**TASK TO COMPLETE**.
Determine the number of lines that contain the word "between", then state that number and nothing more.

**SUPPLIED DATA**.
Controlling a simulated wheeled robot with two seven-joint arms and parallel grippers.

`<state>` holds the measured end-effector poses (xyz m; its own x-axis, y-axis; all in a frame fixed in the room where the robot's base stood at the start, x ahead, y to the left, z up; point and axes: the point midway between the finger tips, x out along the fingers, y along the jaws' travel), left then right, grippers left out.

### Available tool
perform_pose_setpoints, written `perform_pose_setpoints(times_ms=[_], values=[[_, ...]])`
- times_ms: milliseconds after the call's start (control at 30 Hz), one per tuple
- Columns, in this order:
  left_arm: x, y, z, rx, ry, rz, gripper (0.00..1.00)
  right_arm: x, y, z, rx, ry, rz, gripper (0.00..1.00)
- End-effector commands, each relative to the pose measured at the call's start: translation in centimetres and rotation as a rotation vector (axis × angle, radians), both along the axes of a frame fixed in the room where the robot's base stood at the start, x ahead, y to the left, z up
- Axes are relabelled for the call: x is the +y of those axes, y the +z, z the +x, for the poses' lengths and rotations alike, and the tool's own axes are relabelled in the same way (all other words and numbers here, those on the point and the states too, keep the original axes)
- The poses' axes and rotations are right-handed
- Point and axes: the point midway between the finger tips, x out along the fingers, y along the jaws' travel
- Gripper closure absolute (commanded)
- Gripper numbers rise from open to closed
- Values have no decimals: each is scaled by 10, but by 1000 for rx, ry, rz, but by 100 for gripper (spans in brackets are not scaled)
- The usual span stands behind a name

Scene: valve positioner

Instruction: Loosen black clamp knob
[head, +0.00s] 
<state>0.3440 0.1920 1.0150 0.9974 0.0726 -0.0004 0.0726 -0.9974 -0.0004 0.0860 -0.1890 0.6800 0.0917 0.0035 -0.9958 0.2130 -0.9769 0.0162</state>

**TASK OUTPUT**.
2